The fault was in the failure to articulate interpersonal relationships, while the script gave too much attention to the dramatics. Unlikely friendships formed throughout the film, all of which viewers could anticipate accelerating. At the end I was left feeling unsatisfied with the state of most of the film’s relationships. Too often a character would enter the picture as an important part of Claire’s life, never to be seen in the plotline again.

For example, within the first 20 minutes of the film, Claire is seen as the mistress to a handyman working at her house. After his departure from her home he is never seen again, pushing out any possibility of a major story advancement. Similar holes are found with a man related to Claire’s accident as well as Claire’s ex husband, leaving certain scenes feeling pointless and looking like a way to fill space.

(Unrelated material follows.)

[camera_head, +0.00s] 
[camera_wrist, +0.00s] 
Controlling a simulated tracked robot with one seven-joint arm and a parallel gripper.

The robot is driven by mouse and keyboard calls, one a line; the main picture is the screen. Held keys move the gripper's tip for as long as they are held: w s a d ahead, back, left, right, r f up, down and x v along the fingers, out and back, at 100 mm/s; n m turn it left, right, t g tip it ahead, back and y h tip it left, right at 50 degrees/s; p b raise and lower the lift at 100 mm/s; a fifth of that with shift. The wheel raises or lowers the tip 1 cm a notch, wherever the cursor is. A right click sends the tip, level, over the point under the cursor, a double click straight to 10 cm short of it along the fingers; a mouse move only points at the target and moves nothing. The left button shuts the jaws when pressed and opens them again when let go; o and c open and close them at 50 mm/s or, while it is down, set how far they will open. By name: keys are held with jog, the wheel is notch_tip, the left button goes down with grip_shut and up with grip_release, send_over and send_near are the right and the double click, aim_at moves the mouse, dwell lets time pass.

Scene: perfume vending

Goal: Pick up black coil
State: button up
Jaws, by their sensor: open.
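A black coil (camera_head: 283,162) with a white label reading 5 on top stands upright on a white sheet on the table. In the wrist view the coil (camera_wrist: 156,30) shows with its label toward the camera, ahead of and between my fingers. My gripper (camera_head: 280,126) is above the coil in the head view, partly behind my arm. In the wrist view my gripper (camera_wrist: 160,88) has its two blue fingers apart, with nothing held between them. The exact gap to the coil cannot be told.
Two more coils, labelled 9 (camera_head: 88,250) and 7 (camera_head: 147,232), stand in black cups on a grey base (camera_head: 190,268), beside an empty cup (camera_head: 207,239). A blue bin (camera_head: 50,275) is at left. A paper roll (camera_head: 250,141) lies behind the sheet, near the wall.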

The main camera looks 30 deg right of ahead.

The focus on true, raw depression was the best part of the movie. The concept was not over-glamorized in any way. I feel the overall argument of the movie would have been much more powerful to viewers if it had only tied in the effects of Claire’s emotions on those other than Claire and occasionally her caregiver. The movie was a tear-jerker. But there were too many questions in the plot, blocking the possibility to really feel for Claire throughout each breakdown.

That’s not to discredit the acting abilities of those involved. Each character portrayed exactly whom they were supposed to. Aniston embodied a life-sick, depressive woman in such a beautiful way, giving her resume even more of an impressive line up. The shortcomings were completely in the writing and the multiple missed opportunities in direction.